The second version of variable geometry is more radical and, in the final analysis, the only one that respects the political constraints and the need to solve the EU’s problems. European integration belongs to the category of things that are simultaneously inevitable and impossible.

More integration is needed if Europe is to manage an economically divergent monetary union; to strengthen defence-co-operation at a time when Donald Trump, the US president, is casting doubt on the future of Nato; and to remain credible when confronted by assertive neighbours, notably Russia and Turkey. At the same time it is impossible because the kind of treaty change needed to construct such an edifice is unrealistic.
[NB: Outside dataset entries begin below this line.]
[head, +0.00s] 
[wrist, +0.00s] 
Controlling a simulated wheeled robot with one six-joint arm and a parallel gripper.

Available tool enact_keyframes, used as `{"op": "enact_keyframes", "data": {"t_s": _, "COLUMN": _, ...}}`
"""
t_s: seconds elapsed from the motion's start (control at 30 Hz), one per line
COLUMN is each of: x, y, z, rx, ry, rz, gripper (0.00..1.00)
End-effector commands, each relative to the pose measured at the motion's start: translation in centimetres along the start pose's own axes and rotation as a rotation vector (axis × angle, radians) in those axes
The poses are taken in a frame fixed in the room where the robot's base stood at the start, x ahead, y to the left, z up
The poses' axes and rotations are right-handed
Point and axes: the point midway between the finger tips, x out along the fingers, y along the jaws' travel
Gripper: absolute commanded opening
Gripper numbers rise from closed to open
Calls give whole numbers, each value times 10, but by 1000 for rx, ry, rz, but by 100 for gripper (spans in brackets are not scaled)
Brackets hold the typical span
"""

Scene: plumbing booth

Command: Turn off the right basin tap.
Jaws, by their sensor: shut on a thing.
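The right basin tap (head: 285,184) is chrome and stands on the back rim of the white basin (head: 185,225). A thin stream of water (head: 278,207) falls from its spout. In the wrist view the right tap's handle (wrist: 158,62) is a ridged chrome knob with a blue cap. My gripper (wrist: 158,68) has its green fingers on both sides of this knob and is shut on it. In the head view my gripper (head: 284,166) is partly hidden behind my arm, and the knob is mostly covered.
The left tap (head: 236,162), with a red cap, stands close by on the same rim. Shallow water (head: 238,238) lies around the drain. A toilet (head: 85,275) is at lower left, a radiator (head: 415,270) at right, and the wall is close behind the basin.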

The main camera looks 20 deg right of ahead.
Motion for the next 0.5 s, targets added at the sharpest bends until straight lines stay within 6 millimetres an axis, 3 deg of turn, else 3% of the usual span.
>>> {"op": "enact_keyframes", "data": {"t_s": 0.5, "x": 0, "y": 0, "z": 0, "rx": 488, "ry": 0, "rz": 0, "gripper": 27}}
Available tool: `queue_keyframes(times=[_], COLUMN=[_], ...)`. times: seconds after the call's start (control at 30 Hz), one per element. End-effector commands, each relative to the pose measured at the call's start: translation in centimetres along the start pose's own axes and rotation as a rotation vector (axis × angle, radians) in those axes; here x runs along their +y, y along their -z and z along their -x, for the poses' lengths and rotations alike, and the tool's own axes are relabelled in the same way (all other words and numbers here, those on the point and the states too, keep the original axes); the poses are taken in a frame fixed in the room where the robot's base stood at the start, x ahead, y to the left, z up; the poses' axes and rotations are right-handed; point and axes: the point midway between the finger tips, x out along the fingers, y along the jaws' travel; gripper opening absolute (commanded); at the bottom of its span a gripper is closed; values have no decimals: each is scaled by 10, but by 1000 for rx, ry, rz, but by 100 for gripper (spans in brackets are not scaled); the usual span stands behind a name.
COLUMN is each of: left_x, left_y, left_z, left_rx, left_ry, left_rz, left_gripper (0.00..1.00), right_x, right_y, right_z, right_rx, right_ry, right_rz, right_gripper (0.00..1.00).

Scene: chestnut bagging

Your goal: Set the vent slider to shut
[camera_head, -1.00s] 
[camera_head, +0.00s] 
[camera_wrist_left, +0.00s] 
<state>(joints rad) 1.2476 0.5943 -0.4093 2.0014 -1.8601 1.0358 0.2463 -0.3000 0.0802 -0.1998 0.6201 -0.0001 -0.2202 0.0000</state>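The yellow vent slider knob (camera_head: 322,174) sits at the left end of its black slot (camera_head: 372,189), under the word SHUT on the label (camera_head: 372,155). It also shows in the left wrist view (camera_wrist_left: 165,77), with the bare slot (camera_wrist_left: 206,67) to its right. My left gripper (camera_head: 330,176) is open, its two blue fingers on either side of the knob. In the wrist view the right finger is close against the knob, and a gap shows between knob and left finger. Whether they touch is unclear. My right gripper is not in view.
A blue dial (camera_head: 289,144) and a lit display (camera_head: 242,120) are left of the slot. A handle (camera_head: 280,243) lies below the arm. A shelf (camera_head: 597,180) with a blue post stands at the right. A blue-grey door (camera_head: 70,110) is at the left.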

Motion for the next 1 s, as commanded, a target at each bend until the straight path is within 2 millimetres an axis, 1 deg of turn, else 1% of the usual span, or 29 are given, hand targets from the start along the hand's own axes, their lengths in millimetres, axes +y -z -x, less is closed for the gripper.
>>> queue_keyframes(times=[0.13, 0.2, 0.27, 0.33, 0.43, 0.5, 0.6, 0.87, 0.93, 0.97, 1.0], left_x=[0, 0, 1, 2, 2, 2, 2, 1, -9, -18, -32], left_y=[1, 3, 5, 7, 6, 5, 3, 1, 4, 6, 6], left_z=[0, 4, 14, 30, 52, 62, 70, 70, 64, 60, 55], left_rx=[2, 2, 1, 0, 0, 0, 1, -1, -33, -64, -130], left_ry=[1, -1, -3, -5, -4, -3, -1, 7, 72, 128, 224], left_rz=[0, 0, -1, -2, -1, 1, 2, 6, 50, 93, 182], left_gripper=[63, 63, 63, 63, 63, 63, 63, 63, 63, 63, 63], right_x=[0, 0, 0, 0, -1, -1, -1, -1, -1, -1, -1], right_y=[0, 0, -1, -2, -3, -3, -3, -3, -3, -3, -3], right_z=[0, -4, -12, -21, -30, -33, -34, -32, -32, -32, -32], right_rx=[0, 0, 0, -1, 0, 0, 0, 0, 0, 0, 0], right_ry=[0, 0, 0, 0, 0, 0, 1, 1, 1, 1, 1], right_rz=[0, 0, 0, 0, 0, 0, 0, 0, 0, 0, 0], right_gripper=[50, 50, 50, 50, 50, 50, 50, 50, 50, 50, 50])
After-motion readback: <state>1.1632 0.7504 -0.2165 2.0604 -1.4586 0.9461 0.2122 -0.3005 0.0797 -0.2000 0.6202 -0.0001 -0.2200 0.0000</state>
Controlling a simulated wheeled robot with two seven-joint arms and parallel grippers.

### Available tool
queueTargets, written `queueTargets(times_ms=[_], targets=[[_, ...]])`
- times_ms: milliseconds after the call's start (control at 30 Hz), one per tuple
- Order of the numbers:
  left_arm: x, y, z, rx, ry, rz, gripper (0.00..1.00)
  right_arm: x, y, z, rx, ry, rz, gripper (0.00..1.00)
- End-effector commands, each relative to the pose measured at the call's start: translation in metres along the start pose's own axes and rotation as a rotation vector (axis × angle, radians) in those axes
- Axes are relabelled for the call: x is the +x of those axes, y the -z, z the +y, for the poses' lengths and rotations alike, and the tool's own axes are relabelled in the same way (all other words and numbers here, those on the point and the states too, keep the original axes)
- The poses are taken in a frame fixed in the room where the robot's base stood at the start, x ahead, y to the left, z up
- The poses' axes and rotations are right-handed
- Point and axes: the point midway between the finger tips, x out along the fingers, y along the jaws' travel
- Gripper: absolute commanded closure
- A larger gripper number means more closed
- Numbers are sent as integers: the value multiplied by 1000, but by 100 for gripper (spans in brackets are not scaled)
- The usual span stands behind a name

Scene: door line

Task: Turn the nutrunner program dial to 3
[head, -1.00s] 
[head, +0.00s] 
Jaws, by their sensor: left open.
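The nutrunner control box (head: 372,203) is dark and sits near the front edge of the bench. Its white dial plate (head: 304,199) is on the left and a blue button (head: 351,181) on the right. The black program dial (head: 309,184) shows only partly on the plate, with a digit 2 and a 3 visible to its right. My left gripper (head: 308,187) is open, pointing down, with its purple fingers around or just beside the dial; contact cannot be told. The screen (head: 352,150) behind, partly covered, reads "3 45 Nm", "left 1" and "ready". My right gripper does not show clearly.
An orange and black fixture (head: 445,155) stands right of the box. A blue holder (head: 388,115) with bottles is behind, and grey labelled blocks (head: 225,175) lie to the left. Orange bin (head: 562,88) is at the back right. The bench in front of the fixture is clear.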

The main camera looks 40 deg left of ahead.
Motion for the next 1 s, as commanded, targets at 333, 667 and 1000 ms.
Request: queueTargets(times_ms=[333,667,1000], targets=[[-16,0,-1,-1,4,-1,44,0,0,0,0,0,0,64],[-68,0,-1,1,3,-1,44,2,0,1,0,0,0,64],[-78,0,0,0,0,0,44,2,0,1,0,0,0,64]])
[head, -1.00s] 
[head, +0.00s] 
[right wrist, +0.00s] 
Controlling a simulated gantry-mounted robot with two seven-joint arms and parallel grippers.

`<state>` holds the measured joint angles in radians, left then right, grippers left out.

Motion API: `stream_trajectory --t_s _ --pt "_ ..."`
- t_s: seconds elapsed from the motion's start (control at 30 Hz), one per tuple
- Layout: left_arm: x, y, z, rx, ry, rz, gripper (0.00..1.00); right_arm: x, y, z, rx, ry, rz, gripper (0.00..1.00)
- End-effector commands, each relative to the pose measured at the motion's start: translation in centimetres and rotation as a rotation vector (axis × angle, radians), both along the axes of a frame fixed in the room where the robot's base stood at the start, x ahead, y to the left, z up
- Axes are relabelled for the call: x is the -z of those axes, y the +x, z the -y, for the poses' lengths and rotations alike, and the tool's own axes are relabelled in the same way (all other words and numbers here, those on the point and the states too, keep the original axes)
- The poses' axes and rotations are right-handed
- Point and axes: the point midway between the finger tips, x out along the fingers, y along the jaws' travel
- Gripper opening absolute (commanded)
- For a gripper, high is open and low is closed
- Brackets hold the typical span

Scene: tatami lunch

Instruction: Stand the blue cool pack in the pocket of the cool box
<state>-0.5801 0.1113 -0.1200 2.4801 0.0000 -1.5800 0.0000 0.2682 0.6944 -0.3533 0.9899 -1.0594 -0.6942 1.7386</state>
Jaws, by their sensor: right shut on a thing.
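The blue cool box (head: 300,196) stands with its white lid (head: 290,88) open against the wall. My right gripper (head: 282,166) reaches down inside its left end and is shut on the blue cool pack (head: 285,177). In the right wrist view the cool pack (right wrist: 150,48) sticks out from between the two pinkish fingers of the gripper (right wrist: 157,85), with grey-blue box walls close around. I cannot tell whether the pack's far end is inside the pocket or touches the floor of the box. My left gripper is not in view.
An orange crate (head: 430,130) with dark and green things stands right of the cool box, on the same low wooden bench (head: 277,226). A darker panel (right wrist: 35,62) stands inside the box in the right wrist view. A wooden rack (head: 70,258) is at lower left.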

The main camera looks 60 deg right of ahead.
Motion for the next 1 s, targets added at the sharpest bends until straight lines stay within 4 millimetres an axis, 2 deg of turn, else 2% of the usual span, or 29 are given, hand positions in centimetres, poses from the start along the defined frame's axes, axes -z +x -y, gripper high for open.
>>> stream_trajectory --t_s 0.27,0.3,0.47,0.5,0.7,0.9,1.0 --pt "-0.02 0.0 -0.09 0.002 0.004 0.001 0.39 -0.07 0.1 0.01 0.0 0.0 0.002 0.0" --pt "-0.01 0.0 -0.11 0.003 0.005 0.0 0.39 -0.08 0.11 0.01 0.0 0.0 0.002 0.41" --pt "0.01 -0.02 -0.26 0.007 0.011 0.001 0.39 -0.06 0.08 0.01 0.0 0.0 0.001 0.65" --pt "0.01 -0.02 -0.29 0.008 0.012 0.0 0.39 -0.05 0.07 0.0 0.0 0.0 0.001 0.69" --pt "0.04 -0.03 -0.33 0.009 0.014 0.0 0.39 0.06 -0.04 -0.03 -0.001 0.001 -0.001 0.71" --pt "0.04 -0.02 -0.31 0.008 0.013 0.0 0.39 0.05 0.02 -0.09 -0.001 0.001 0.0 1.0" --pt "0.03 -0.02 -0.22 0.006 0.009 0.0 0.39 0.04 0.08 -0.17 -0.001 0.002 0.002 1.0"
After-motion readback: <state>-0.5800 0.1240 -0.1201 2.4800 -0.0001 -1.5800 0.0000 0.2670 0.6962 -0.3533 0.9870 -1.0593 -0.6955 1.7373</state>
The way out of this trap is to accept a process of disintegration followed by reintegration. The EU as constituted is monolithic. It is stuck with a legal framework for everybody that suits nobody. The best option would be a structure with a reasonably integrated core, surrounded by a less integrated outer layer. All member states would be part of a customs union and the single market but not necessarily the single currency or the interior and foreign and security policy apparatus. Freedom of movement could be defined as a right obligatory for members of the inner group but voluntary for the others.

Countries in the outer sphere would have the right, but not the obligation, to join core policy areas. The outer layer would thus not be monolithic either. Such a structure would even allow the UK to rejoin after it leaves the bloc. But it would be rejoining not the EU as we know it but a more flexible successor organisation, with a different legal basis.

Europe’s dilemmas are solvable if one opens up the institutional fabric. Otherwise, there is no alternative but to muddle through in the hope that nothing happens. And we know where that ends.